Speaking Tips from TEDTalk #1: How Schools Kill Creativity (Ken Robinson)

  • SumoMe

Ken RobinsonTEDTalk countdown: the #1 most-watched video on TED.

Video and Transcript

The Big Idea:  “Creativity now is as important in education as literacy, and we should treat it with the same status.”

The overall construct of the speech:  Loosely persuasive, using humor and stories/examples to increase receptivity for his message.

Not perfect: 

Some digressions. This was the sort of speech that is much more engaging if you don’t try to outline it.  While it all flowed, it sometimes digressed. He was masterful, however, at segueing in and out of his digressions.  For example, he talked about moving from Stratford-on-Avon to Los Angeles as a way to segue into two stories, one that somewhat related to his topic, and another that didn’t (but both were funny).  In the first story, he had the audience imagine William Shakespeare as a seven year old.  In the second story he told about his son’s displeasure with moving to America.  He ended that story with “ . . . she was the main reason we were leaving the country.” And moved on to making his point.  “But something strikes you when you move to America . . . “

Verbal fillers— In the first two minutes alone, he had about 15 short “uhs.”    Because they were so short, they were not highly noticeable.  However, with a little awareness, it is easy to reduce the quantity of uhs.

Black suit with a dark background (from the front angle).  Men have fewer fashion choices than women, but a black suit blends in with a darkbackground.  A dark gray suit might have been a better choice.

What he nailed:

A message that resonates.  This talk, as the most-viewed talk on TED, clearly resonates with many people.  Viewers likely feel the pang of regret for their own (or a loved one’s) education because “the thing they were good at at school wasn’t valued, or was actually stigmatized.”  And, if viewers have children in their lives, or simply care about the future, the message both calls for change and inspires hope.

Humor.  Ken Robinson has a natural, somewhat dry humor, one that bubbles up with apparent effortlessness.  In his  19.5 minute talk, there were 22 laughs.  His first five laughs came from self-deprecation.  For me, his British accent enhanced the humor.

Ten seconds in to his talk:  “Good morning. How are you? It’s been great, hasn’t it? I’ve been blown away by the whole thing. In fact, I’m leaving.” (Laughter)

Less than a minute later he gets the next laugh: “If you’re at a dinner party, and you say you work in education — actually, you’re not often at dinner parties, frankly, if you work in education. (Laughter) You’re not asked. And you’re never asked back, curiously. That’s strange to me. But if you are, and you say to somebody, you know, they say, ‘What do you do?’ and you say you work in education, you can see the blood run from their face. They’re like, ‘Oh my God,’ you know, ‘Why me? My one night out all week.’”(Laughter)
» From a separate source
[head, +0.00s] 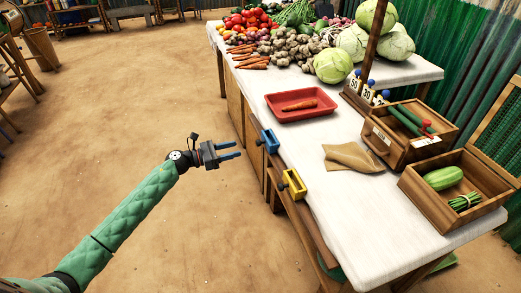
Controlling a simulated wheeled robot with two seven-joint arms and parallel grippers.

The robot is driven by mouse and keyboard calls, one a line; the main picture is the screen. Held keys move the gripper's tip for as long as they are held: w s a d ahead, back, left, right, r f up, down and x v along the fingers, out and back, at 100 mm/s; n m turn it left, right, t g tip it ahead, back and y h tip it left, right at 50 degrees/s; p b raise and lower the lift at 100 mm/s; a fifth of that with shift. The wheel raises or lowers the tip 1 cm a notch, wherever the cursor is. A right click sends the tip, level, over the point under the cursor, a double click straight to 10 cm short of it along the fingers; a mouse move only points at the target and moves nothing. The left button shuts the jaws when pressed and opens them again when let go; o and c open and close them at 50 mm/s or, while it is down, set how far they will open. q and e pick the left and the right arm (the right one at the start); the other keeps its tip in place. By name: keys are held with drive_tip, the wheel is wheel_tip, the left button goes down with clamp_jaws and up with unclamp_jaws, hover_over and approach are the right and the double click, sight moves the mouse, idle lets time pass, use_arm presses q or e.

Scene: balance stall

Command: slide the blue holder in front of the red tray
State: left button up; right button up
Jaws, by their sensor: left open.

Started with humor.  Ended with heart.  Although there were 22 laughs in his talk, there were none for about the last three and a half minutes.  The last portion of his talk ended with a moving story about a little girl who couldn’t sit still in class and then, a call for change.  The humor relaxed people and made them receptive. The moving story took people out of their heads and moved their hearts.  Humor to heart to message—an effective pattern, as long as the humor and the heart-story are relevant to the message.

Use of Stories/visual examples:

  • Being an educator at a dinner party
  • Little girl drawing God
  • Son’s Nativity Play
  • Shakespeare as a child
  • Moving to Los Angeles/teen son
  • Aliens view of education
  • Disembodied professors
  • Wife cooking vs. him cooking
  • Story of Gillian Lynne

Use of dialogue:

He didn’t just narrate his stories, he had his characters use dialogue, which made the stories come alive.  For example, instead of just having the audience imagine a seven year-old William Shakespeare, he acted out how Shakespeare’s father might have talked to him:  “‘Go to bed, now,’ to William Shakespeare, ‘and put the pencil down. And stop speaking like that. It’s confusing everybody.’”

Referencing other presenters:  While the video audience might not have appreciated his references to other presenters at that particular TED conference, his live audience surely did.  By referring to other presentations, he connected his talk with the entire event and created a stronger common bond with his live audience.

Memorable statements:

My favorite: “If you’re not prepared to be wrong, you’ll never come up with anything original.”

The Big Take Away:  Start with humor.  End with heart.